▶ _What is needed_: Produce an exact copy of the lines from the line containing "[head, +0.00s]" through the last line of the listing below, both ends included, and nothing else.

▶ _Supplied material_:
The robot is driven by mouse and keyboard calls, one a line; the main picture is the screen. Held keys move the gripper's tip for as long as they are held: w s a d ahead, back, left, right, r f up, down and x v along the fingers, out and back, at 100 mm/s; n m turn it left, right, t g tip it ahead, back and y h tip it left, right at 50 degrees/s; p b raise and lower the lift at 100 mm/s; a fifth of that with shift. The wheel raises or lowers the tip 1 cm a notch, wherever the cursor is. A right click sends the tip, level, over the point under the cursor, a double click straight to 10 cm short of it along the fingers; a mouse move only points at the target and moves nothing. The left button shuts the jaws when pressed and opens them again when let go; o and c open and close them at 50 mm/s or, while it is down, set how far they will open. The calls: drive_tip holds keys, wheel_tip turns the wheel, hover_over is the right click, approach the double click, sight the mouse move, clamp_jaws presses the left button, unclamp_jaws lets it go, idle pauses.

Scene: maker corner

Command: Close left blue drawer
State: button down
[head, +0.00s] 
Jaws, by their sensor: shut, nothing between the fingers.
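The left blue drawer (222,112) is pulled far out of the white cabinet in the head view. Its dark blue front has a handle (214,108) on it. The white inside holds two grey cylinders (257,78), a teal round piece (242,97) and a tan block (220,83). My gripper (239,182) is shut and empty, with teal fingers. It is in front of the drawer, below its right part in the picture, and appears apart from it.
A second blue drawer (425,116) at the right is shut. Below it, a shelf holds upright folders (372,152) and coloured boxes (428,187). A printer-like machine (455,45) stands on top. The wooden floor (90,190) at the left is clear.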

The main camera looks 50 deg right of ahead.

▶ _Reply_:
[head, +0.00s] 
Jaws, by their sensor: shut, nothing between the fingers.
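The left blue drawer (222,112) is pulled far out of the white cabinet in the head view. Its dark blue front has a handle (214,108) on it. The white inside holds two grey cylinders (257,78), a teal round piece (242,97) and a tan block (220,83). My gripper (239,182) is shut and empty, with teal fingers. It is in front of the drawer, below its right part in the picture, and appears apart from it.
A second blue drawer (425,116) at the right is shut. Below it, a shelf holds upright folders (372,152) and coloured boxes (428,187). A printer-like machine (455,45) stands on top. The wooden floor (90,190) at the left is clear.

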The main camera looks 50 deg right of ahead.

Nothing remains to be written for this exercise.